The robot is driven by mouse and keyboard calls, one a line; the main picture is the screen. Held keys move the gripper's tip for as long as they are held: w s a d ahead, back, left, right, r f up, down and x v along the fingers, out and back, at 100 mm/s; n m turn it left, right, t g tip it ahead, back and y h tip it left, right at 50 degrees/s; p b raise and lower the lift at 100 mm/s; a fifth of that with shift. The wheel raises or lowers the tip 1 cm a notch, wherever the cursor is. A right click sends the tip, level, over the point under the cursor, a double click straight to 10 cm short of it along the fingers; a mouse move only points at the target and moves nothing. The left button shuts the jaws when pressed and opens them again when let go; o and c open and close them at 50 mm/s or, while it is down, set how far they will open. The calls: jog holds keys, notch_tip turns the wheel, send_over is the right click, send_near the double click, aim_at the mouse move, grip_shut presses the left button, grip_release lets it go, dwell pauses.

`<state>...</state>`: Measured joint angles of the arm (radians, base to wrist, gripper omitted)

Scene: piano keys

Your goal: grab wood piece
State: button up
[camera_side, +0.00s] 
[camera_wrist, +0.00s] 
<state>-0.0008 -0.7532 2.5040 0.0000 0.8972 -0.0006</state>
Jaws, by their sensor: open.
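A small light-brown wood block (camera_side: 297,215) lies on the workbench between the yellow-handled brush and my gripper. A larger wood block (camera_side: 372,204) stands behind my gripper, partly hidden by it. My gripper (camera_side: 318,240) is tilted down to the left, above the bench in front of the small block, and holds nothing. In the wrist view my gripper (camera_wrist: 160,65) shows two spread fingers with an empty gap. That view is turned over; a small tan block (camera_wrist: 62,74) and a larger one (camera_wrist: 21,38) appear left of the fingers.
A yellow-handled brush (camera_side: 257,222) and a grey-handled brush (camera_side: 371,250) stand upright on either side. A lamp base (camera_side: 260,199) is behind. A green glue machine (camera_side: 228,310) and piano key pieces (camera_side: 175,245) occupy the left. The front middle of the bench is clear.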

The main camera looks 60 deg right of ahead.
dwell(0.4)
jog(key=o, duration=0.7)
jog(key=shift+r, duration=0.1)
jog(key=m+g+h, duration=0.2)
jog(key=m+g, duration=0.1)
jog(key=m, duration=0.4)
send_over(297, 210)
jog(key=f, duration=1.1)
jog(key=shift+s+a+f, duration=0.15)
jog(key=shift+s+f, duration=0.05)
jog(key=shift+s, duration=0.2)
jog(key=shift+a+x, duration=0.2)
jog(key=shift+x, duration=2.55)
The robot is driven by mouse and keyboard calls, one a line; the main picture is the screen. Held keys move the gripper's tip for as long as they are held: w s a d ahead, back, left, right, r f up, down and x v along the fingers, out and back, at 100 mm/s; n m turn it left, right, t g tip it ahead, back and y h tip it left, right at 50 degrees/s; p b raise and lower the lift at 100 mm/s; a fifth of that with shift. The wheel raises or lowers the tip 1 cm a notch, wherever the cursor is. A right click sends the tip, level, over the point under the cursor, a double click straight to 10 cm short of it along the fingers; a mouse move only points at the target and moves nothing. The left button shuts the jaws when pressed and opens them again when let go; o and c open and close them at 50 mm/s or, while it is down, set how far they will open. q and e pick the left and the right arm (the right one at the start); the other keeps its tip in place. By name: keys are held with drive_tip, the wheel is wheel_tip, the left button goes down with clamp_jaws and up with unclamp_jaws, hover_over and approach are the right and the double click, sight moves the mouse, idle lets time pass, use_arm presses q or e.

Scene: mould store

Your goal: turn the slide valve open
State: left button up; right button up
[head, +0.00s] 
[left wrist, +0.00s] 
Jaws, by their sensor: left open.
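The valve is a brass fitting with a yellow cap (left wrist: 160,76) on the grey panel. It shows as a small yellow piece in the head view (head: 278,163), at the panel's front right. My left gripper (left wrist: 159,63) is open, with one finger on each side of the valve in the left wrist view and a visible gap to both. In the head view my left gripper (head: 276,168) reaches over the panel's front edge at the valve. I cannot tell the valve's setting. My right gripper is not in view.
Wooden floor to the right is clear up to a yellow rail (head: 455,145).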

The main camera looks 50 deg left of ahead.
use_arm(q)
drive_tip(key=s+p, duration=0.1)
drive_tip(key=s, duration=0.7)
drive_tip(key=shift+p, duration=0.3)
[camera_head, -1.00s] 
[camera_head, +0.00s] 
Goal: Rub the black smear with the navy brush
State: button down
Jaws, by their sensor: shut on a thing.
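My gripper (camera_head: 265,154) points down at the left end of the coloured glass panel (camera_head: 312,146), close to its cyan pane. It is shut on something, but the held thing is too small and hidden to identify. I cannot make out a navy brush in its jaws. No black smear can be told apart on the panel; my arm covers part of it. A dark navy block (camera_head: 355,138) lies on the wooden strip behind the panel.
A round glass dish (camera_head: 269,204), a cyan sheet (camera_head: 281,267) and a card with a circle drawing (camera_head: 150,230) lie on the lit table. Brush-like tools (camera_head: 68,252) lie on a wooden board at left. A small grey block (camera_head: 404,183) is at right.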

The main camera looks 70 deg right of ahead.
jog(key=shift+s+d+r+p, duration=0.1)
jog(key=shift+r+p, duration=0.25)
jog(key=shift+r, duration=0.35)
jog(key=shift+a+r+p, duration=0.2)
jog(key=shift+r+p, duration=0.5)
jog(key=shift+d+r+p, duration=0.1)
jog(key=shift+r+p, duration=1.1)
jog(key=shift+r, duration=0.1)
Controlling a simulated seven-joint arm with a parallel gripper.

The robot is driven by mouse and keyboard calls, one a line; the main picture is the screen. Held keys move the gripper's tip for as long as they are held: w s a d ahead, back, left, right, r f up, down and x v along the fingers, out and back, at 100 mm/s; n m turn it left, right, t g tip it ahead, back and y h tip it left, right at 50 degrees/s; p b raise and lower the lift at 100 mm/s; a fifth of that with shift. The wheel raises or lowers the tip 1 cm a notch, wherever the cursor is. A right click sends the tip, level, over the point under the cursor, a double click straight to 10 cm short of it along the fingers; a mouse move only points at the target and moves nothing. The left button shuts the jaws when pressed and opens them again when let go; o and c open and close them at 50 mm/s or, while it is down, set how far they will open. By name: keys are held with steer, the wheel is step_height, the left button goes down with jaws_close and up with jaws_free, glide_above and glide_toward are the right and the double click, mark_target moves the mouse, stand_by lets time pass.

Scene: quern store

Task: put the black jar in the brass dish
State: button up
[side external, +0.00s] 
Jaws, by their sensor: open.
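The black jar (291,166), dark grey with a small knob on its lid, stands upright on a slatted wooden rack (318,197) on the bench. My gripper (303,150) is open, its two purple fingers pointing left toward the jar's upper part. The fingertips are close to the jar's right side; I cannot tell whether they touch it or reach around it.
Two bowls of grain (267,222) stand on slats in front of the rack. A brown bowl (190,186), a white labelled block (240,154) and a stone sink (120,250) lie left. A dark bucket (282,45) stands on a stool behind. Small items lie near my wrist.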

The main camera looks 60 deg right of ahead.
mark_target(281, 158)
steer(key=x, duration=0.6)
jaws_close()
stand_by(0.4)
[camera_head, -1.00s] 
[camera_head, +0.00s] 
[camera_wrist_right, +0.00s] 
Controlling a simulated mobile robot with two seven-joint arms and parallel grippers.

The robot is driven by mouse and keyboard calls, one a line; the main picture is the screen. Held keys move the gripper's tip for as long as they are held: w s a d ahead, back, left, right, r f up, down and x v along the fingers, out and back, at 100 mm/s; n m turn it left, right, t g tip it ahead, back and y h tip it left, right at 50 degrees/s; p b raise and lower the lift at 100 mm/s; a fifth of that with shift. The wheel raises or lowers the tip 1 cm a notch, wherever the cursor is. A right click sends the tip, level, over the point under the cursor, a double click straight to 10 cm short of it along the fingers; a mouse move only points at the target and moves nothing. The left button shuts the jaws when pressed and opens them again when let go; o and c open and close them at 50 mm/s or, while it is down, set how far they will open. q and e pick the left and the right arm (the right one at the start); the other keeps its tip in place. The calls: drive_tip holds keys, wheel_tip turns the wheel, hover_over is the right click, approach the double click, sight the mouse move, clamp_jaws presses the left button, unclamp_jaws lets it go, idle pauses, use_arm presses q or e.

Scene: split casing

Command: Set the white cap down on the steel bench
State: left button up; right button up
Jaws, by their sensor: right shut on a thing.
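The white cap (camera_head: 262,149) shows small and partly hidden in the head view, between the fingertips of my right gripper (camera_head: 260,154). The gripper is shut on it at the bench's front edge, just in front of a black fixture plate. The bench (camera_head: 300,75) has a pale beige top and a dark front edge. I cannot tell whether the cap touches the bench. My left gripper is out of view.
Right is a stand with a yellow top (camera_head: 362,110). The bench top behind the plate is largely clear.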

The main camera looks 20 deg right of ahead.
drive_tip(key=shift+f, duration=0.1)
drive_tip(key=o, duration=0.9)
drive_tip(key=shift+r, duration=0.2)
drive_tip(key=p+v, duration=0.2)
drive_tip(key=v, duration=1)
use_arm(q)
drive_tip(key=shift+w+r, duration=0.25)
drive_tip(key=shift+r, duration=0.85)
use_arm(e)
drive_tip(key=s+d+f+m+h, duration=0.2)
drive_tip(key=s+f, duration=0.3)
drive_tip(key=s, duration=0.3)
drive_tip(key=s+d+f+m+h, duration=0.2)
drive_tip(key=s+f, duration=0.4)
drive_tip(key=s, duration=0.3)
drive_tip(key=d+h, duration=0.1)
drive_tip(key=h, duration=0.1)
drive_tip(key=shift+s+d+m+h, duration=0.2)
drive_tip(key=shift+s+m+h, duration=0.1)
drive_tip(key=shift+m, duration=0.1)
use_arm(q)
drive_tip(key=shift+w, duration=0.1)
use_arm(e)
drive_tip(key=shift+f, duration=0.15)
---
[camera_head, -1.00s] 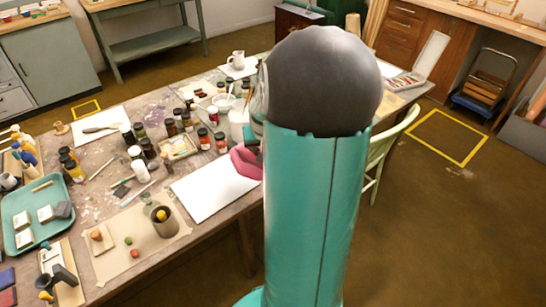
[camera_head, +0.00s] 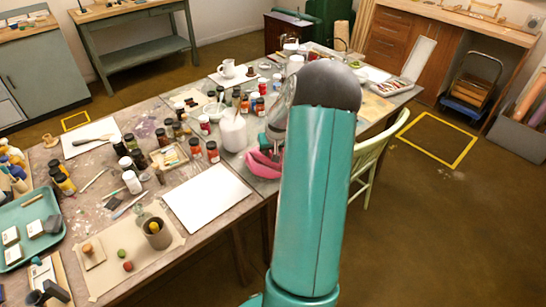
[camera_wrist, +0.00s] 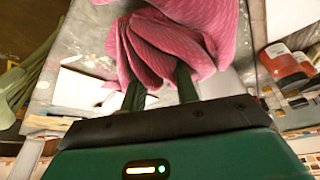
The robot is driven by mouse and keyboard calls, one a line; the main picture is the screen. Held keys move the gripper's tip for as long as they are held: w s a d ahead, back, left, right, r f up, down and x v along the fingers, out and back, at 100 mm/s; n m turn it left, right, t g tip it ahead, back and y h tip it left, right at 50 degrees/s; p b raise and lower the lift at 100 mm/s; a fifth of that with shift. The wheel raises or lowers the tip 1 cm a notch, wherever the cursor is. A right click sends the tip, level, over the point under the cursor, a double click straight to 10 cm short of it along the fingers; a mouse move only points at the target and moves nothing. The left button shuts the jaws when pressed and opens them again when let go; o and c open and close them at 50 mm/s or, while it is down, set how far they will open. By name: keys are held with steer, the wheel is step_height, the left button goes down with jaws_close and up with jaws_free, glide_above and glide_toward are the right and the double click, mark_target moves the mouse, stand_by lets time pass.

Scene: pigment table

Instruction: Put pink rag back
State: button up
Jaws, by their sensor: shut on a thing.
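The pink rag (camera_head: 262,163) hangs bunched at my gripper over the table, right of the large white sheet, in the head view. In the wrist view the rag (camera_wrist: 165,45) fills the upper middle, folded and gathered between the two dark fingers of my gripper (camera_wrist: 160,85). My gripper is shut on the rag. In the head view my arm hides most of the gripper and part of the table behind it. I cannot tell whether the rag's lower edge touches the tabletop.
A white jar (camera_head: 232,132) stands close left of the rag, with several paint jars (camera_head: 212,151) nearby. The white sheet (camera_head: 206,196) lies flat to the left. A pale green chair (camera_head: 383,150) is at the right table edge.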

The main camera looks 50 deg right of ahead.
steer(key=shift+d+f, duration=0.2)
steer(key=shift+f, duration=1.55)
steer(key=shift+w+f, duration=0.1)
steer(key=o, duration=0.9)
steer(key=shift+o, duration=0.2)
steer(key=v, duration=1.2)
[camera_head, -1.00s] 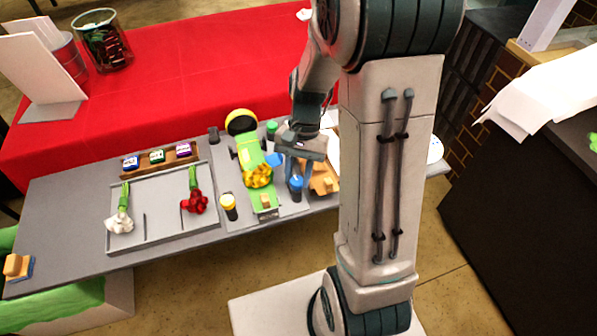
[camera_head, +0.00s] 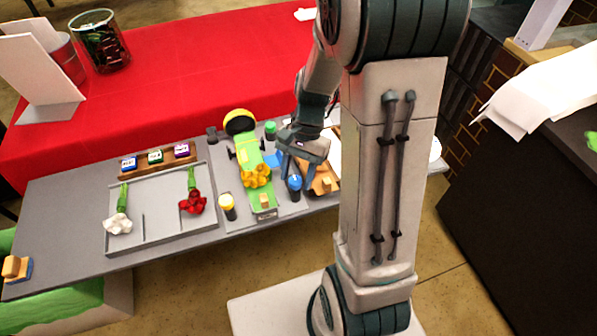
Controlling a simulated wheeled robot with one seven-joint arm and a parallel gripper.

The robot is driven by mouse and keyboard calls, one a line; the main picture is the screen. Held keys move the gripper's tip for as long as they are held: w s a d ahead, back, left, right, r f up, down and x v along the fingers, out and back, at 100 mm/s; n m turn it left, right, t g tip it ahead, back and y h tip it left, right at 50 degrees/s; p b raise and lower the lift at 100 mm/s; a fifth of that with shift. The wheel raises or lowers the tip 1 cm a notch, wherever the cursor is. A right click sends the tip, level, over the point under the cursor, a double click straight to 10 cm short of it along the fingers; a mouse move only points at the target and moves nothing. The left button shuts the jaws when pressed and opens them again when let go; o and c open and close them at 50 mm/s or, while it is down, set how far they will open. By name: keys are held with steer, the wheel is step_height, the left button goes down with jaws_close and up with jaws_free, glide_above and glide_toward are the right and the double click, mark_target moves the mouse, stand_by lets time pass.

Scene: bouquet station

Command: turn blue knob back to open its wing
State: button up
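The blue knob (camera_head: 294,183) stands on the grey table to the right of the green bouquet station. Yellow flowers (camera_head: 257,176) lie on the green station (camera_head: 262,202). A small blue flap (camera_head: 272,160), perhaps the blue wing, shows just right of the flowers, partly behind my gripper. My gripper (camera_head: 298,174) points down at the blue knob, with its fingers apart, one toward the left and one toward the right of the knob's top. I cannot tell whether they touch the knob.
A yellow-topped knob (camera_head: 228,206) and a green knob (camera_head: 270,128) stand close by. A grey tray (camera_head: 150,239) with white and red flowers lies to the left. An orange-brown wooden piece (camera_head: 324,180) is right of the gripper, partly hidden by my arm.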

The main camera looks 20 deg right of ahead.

-- EXERCISE BRIEF --
Using the listing above, show every line that includes the string "simulated".

-- WRITTEN RESPONSE --
Controlling a simulated seven-joint arm with a parallel gripper.
Controlling a simulated mobile robot with two seven-joint arms and parallel grippers.
Controlling a simulated wheeled robot with one seven-joint arm and a parallel gripper.

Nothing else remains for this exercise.